Jay-Z criticizing the Grammys for never giving his wife, Beyoncé, the coveted album of the year award, was what most people will remember about his time on stage Sunday night. (Jay-Z was accepting his award for winning the Dr. Dre Global Impact Award.) “She has more Grammys than everyone and never won album of the year,” he said. “So even by your own metrics, that doesn’t work. Think about that. The most Grammys, never won album of the year. That doesn’t work.”
To focus exclusively on Jay-Z’s belief that his wife has been snubbed is to miss a far more important point his speech made about why that might be.
But to focus exclusively on Jay-Z’s belief that his wife has been snubbed is to miss a far more important point about the Grammys, other awards shows and the music and entertainment industry as a whole.
“Some of you are going to go home tonight and feel like you’ve been robbed,” he said. “Some of you may get robbed. Some of you don’t belong in the category.”
I don’t know if Jay-Z planned to say that. “When I get nervous, I tell the truth,” he said. Whatever his intentions were, though, he indirectly called attention to a big reason awards show such as the Grammys will always leave many artists — particularly Black ones — embittered: The awards are based on the fallacy that music should be categorized. And it’s hard, if not impossible, to categorize music in a way that doesn’t make tired assumptions about the people recording it or the people presumed to be listening to it.
The absurdity of categorizing music was impressed upon me by the late composer and producer Harold Battiste, who, among other things, played with Ellis Marsalis and behind Ike and Tina Turner, arranged Sam Cooke’s “You Send Me” and Sonny and Cher’s “I Got You Babe” and helped launch Dr. John into stardom.
The only reason to divide music into categories, he said in a conversation, is to know where to look for it in the record store. Record stores hardly exist anymore. But awards shows still follow their model and decide, for example, that a certain artist is R&B, another is pop, yet another is country or rock or hip hop.
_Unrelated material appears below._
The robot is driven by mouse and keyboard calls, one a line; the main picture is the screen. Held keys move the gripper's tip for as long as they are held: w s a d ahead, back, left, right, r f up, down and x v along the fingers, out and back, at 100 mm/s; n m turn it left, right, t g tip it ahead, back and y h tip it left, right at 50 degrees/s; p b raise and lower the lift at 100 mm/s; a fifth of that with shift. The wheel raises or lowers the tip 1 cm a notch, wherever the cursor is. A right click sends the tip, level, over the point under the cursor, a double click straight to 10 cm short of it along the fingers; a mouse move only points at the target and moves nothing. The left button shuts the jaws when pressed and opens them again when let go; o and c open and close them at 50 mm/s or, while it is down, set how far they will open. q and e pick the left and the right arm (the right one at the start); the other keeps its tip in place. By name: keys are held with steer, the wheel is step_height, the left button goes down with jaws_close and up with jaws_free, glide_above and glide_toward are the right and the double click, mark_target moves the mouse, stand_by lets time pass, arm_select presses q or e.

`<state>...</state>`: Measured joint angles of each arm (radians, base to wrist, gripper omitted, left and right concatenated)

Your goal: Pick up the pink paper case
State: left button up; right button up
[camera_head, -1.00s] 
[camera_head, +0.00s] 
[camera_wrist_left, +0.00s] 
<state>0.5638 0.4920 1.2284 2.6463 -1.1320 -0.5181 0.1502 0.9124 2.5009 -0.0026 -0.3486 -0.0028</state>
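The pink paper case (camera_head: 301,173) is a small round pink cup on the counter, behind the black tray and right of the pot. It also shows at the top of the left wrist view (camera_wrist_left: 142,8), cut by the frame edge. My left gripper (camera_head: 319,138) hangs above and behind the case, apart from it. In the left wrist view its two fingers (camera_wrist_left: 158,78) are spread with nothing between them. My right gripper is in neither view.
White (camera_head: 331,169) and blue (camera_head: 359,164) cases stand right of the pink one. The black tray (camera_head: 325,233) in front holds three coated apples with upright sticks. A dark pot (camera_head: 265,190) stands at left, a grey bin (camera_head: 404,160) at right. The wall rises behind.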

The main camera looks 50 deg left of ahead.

This matters for superstars such as Beyoncé because the pop and rock categories are more reliable launching pads for an album of the year win. And Black artists won’t necessarily be included in those categories, even if that better describes the music they’re making.
In 2020, Tyler the Creator, after winning the Grammy for best rap album, said, “It sucks that whenever we, and I mean guys that look like me, do anything that’s genre-bending, they always put it in a ‘rap’ or ‘urban’ category.” Billie Eilish agreed, later telling British GQ: “It was such a cool thing Tyler said. I agree with him about that term. Don’t judge an artist off the way someone looks or the way someone dresses. Wasn’t Lizzo in the Best R&B category that night? I mean, she’s more pop than I am.”
“Look, if I wasn’t white I would probably be in ‘rap,’” she said. “Just because I am a white teenage female I am pop. Where am I pop? What part of my music sounds like pop?”